-- START OF RECORDS PROVIDED --

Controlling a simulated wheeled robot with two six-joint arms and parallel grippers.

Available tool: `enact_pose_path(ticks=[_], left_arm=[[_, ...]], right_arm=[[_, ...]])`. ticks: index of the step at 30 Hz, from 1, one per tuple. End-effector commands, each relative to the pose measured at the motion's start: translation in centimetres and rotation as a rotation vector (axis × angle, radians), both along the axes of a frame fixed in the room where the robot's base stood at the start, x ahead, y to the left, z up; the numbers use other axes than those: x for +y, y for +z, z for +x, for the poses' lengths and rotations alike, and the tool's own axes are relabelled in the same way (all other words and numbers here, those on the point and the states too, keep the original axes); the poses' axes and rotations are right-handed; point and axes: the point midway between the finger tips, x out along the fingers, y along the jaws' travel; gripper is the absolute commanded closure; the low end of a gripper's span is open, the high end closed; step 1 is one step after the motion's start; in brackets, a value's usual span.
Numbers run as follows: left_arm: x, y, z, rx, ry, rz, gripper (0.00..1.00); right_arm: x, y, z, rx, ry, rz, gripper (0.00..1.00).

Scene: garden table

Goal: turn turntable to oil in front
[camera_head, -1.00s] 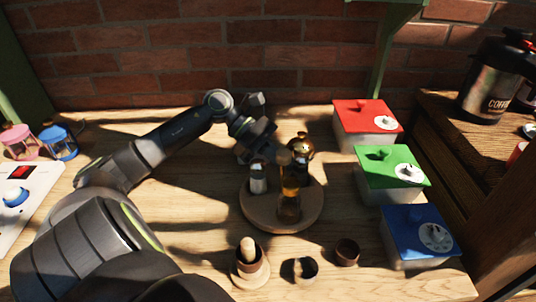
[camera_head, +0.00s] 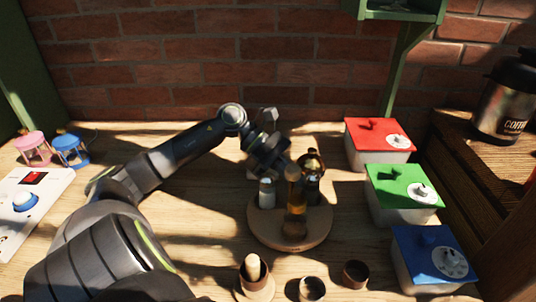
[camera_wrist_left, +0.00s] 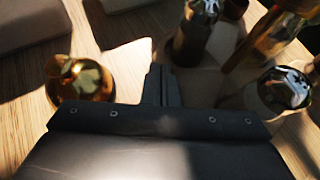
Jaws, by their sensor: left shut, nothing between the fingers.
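The round wooden turntable (camera_head: 262,232) stands mid-table in the head view. The amber oil bottle (camera_head: 295,208), tall with a wood-coloured top, stands at its near side. A white shaker (camera_head: 267,194) is at its left and a dark bottle (camera_head: 314,190) behind right. My left gripper (camera_head: 284,168) is shut and empty, low behind the oil bottle and between the other items. In the left wrist view its closed fingers (camera_wrist_left: 158,86) lie between a gold pot (camera_wrist_left: 84,82) and the metal-topped shaker (camera_wrist_left: 283,92). Contact cannot be told. The right gripper is out of view.
Red (camera_head: 374,135), green (camera_head: 402,186) and blue (camera_head: 433,257) lidded boxes line the right. Small wooden cups (camera_head: 355,274) stand in front. Pink (camera_head: 34,149) and blue (camera_head: 71,150) lanterns are at left. A brick wall closes the back.

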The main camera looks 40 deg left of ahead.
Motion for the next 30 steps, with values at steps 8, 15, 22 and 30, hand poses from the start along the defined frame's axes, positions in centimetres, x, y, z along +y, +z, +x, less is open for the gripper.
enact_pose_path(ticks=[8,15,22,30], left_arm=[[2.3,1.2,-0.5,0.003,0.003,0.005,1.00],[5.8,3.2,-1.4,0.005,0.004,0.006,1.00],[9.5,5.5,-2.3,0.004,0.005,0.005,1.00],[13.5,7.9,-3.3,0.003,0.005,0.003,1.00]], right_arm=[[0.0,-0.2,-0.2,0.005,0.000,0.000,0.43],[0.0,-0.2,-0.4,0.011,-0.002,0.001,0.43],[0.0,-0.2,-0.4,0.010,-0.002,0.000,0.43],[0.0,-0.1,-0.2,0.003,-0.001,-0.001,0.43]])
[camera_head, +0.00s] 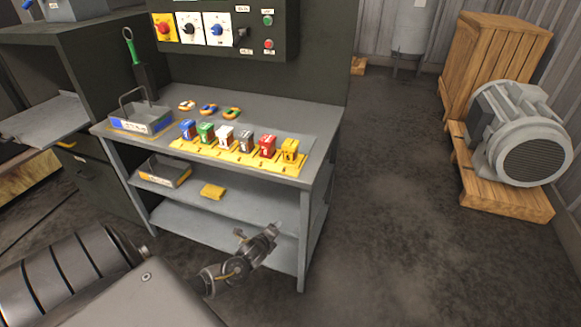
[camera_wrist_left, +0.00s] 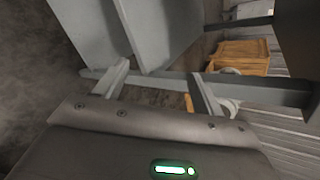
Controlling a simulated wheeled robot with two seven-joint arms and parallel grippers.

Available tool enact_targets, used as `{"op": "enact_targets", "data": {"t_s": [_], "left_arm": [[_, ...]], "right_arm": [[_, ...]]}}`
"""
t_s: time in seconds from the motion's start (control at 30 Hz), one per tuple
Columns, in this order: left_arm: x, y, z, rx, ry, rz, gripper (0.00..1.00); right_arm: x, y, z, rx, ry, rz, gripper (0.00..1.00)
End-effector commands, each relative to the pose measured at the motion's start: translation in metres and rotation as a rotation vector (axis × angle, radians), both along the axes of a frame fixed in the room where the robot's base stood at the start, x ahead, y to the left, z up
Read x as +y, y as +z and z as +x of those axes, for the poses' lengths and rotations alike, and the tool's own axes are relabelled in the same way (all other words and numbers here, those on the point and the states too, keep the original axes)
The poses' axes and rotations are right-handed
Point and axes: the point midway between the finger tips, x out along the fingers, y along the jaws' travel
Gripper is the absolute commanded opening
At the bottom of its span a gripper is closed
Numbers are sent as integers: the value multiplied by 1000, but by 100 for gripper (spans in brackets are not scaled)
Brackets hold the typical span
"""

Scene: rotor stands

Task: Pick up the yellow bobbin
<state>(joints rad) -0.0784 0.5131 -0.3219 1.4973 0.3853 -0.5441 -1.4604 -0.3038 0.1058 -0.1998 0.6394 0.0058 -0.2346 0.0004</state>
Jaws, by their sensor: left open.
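The yellow bobbin (camera_head: 290,150) stands at the right end of a row of coloured bobbins on a yellow rack (camera_head: 237,158), on the grey bench top. It is next to the red bobbin (camera_head: 267,145). My left gripper (camera_head: 272,233) is in front of the bench, below the top and near the right front leg, well below and apart from the yellow bobbin. In the left wrist view its two fingers (camera_wrist_left: 161,86) are spread with nothing visible between them. The yellow bobbin cannot be made out in that view. My right gripper does not show.
The bench (camera_head: 300,100) has lower shelves holding a grey bin (camera_head: 163,172) and a yellow piece (camera_head: 212,191). A wire-handled tray (camera_head: 142,118) and several small rings (camera_head: 208,108) lie on its top. A control panel hangs behind. A motor (camera_head: 520,135) stands right; floor between is clear.

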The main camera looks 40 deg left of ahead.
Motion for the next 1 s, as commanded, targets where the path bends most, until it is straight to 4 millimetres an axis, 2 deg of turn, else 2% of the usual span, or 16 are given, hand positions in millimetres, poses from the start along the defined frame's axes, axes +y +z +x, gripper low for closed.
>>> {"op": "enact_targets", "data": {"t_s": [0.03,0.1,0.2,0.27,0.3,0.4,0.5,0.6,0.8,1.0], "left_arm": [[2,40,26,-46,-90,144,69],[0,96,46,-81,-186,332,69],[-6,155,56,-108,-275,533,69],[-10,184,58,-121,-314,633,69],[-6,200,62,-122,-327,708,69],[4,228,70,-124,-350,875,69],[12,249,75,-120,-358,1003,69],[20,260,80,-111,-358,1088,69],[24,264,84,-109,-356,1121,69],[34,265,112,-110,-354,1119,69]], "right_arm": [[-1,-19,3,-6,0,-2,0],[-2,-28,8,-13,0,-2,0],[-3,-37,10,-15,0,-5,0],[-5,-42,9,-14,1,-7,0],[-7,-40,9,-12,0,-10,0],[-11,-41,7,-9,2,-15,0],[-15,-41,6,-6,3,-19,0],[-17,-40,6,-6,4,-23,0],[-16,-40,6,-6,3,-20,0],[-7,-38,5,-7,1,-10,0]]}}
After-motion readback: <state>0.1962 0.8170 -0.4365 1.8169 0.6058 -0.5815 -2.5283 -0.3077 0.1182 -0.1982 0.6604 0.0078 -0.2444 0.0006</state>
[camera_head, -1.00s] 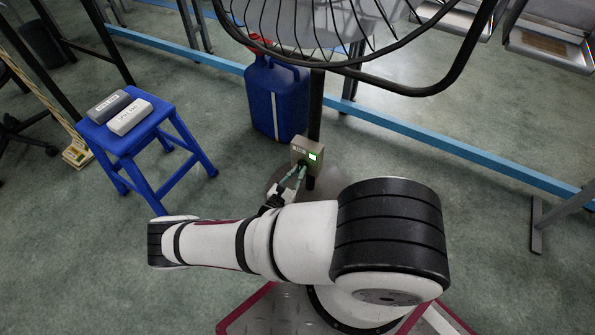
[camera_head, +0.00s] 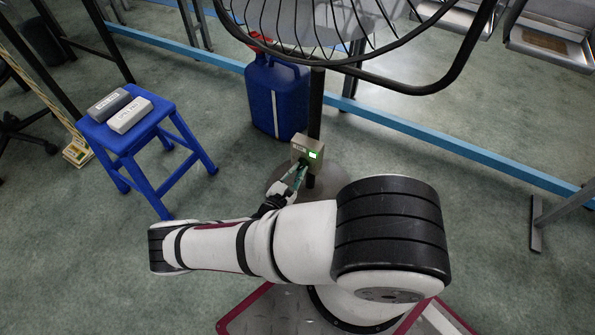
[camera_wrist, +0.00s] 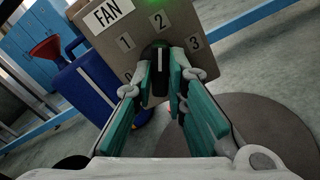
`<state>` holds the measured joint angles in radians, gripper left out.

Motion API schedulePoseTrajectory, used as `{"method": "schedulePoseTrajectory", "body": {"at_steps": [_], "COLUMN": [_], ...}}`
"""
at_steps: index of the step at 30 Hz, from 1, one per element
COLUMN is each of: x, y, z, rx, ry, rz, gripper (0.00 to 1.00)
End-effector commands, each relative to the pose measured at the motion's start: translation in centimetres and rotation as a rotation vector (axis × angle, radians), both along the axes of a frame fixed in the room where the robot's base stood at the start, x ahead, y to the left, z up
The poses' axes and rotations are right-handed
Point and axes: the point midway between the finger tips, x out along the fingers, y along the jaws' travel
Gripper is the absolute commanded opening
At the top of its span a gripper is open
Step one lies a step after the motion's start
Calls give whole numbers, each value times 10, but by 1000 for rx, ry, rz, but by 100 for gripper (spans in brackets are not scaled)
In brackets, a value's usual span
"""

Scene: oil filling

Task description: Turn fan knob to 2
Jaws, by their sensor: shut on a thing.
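The fan's control box (camera_head: 306,147) is a beige box with a lit green spot, mounted low on the fan's dark pole. In the wrist view, the box face (camera_wrist: 118,38) reads FAN, with 1, 2 and 3 around a dark knob (camera_wrist: 158,72). A 0 at the lower left is partly hidden. The knob's white line stands nearly upright in the picture, pointing roughly at the 2. My gripper (camera_wrist: 162,60) is shut on the knob, its teal-padded fingers on either side. The gripper also shows in the head view (camera_head: 299,174), in front of the box.
A blue jerrycan (camera_head: 275,100) with a red funnel stands behind and left of the box. A blue stool (camera_head: 150,133) at left carries two small boxes. The fan's wire cage (camera_head: 335,38) hangs above. The floor between stool and fan is clear.

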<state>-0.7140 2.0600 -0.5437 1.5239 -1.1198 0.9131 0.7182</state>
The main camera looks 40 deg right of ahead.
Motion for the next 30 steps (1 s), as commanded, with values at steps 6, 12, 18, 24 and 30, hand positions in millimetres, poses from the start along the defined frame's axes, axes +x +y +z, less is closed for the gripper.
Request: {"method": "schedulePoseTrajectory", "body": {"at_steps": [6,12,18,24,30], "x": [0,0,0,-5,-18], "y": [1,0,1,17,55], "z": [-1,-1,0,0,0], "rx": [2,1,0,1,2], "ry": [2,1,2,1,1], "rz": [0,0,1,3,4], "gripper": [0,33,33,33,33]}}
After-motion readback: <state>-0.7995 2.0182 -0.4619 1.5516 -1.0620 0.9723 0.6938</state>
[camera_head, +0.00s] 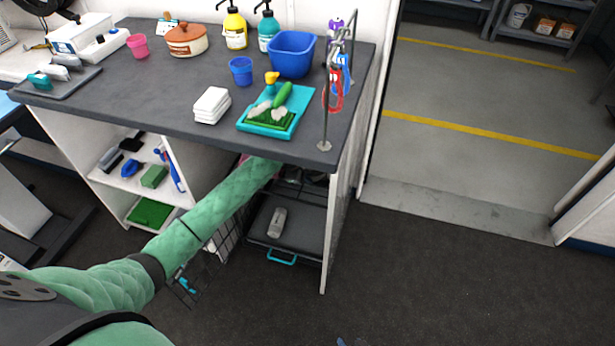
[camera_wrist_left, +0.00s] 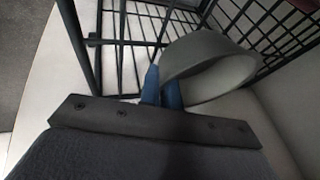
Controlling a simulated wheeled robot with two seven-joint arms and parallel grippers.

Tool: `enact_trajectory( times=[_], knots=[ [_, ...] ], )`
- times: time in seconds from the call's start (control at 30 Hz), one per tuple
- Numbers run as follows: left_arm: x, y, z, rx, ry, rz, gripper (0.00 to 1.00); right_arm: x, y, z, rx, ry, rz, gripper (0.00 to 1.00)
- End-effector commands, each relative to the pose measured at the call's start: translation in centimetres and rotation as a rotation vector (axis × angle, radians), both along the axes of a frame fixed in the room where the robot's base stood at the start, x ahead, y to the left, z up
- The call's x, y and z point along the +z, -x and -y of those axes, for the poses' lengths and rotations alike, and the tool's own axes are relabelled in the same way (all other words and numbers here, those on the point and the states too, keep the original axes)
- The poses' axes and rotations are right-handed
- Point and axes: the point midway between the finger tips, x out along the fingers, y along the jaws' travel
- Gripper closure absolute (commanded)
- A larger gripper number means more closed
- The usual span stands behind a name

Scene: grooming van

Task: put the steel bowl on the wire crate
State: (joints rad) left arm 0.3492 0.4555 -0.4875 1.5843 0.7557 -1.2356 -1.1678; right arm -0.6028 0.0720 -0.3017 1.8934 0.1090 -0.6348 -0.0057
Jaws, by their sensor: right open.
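The steel bowl (camera_wrist_left: 217,78) is grey and tilted in the left wrist view. My left gripper (camera_wrist_left: 162,88) has its two blue fingers close together on the bowl's near rim. The wire crate (camera_wrist_left: 130,48) has black bars and stands right behind the bowl; I cannot tell whether they touch. In the head view part of the wire crate (camera_head: 228,238) shows under the counter beside my green left arm. The left gripper and bowl are hidden there by the counter. Only a blue tip of my right gripper (camera_head: 341,341) shows at the bottom edge, apart from everything.
The counter (camera_head: 130,95) overhangs my left arm and carries a blue tub (camera_head: 291,53), a teal tray (camera_head: 250,127) and white towels (camera_head: 211,105). A dark case (camera_head: 300,238) stands right of the crate. The floor to the right (camera_head: 450,270) is clear.

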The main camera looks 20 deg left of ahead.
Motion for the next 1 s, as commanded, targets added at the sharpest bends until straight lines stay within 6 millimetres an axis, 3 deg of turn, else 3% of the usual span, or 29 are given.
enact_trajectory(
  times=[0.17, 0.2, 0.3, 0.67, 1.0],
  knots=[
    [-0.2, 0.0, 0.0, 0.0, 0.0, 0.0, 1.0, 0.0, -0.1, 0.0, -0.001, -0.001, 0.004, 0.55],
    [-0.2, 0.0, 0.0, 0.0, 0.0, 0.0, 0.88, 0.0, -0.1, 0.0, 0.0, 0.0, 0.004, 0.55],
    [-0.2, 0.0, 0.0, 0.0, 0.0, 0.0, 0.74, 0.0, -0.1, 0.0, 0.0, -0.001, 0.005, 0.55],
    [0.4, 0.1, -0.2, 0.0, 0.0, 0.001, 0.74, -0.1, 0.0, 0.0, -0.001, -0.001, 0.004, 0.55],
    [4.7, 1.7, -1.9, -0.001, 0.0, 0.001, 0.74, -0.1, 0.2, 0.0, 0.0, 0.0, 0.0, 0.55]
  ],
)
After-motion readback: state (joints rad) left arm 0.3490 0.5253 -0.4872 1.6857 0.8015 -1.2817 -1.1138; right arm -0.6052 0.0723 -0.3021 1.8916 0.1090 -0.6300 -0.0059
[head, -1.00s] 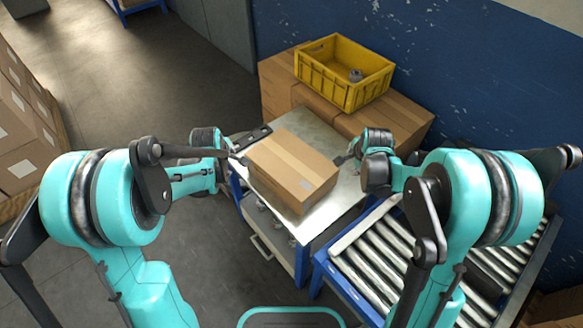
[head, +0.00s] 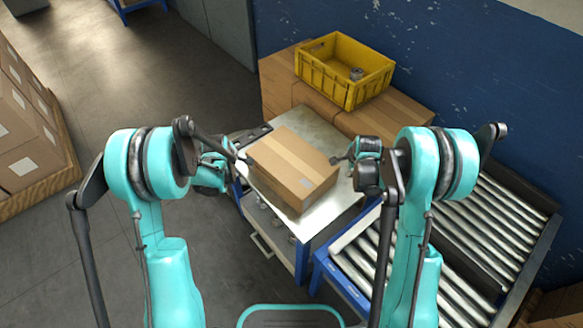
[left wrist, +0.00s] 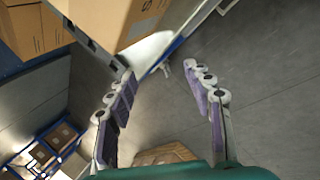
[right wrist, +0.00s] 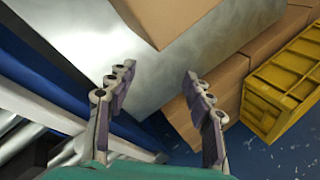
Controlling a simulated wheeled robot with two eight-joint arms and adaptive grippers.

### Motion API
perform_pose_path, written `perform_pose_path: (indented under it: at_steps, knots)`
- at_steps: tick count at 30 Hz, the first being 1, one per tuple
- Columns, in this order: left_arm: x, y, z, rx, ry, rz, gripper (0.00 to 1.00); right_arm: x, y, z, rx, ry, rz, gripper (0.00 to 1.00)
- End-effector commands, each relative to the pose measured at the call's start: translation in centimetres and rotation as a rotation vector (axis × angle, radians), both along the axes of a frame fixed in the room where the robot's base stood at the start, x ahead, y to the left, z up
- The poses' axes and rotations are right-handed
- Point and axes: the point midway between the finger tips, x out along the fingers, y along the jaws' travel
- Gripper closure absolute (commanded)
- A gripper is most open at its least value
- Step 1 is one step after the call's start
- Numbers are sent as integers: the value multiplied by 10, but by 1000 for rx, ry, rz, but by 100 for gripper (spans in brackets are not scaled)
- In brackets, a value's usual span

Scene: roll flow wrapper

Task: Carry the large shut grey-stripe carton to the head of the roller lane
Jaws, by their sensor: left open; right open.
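The large shut carton (head: 292,170), with a paler tape stripe along its top, sits on the metal-topped bench (head: 322,218). My left gripper (head: 240,160) is at the carton's left side, open. In the left wrist view its fingers (left wrist: 168,98) are apart with nothing between them, and the carton (left wrist: 125,18) is beyond them. My right gripper (head: 345,157) is at the carton's right side, open. In the right wrist view its fingers (right wrist: 158,82) are empty and the carton (right wrist: 165,15) is ahead. Whether either gripper touches the carton is unclear. The roller lane (head: 490,225) is at the right.
A yellow crate (head: 325,82) holding a small grey part stands on brown cartons (head: 277,85) behind the bench, against the blue wall. Stacked cartons (head: 20,150) stand on a pallet at the far left. The floor (head: 120,90) between is clear.

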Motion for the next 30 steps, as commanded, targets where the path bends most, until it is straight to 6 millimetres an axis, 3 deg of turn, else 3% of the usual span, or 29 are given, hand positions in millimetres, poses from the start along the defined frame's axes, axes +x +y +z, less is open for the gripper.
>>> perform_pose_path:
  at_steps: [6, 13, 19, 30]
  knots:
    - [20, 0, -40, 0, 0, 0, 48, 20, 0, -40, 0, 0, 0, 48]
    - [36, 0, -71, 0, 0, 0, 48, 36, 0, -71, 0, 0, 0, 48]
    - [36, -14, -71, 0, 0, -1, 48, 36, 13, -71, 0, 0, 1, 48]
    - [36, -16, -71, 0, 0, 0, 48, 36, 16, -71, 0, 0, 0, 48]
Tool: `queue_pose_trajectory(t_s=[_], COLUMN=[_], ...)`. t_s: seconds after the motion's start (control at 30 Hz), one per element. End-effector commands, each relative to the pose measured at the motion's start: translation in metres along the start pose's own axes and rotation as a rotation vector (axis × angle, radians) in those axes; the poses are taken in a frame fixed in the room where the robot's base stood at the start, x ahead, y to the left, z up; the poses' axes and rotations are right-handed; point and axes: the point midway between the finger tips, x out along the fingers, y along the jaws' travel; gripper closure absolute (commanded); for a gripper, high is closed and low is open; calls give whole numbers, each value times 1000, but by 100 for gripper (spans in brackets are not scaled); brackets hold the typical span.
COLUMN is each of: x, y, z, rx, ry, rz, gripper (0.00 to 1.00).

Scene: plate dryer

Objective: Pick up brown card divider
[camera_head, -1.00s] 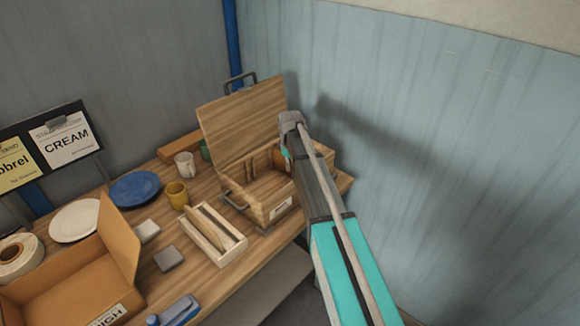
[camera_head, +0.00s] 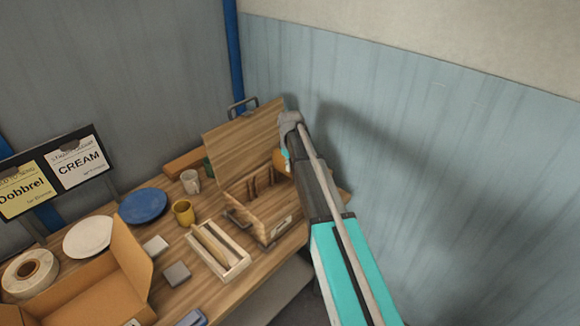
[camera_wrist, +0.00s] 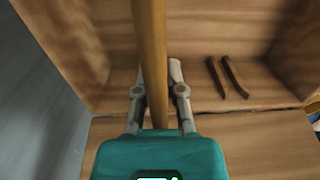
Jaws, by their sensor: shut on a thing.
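My gripper (camera_wrist: 158,82) is shut on a brown card divider, seen edge-on as an upright strip (camera_wrist: 152,45) between the two fingers in the wrist view. In the head view my gripper (camera_head: 291,125) is above the right end of the open wooden box (camera_head: 262,222). An orange-brown piece (camera_head: 281,160), likely the divider, shows beside my arm. My arm hides part of it and the box's right end. Two dark brown upright pieces (camera_wrist: 228,78) stand inside the box, to the right of my fingers in the wrist view.
The box's raised lid (camera_head: 242,140) stands behind its opening. A pale tray (camera_head: 238,266) with long tan pieces, a yellow mug (camera_head: 183,213), a white mug (camera_head: 190,182), a blue plate (camera_head: 143,206) and a cardboard box (camera_head: 133,255) stand to the left. The blue wall (camera_head: 450,170) is at right.

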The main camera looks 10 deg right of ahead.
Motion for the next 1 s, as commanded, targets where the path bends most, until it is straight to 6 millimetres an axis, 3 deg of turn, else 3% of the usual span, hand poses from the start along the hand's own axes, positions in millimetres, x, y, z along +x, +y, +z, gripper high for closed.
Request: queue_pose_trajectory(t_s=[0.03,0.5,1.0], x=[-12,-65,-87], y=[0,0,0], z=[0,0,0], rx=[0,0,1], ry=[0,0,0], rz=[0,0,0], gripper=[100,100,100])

-- END OF RECORDS PROVIDED --

What number of lines in the records contain the word "wheeled"? Answer with that number alone.

* [THE RESPONSE] 4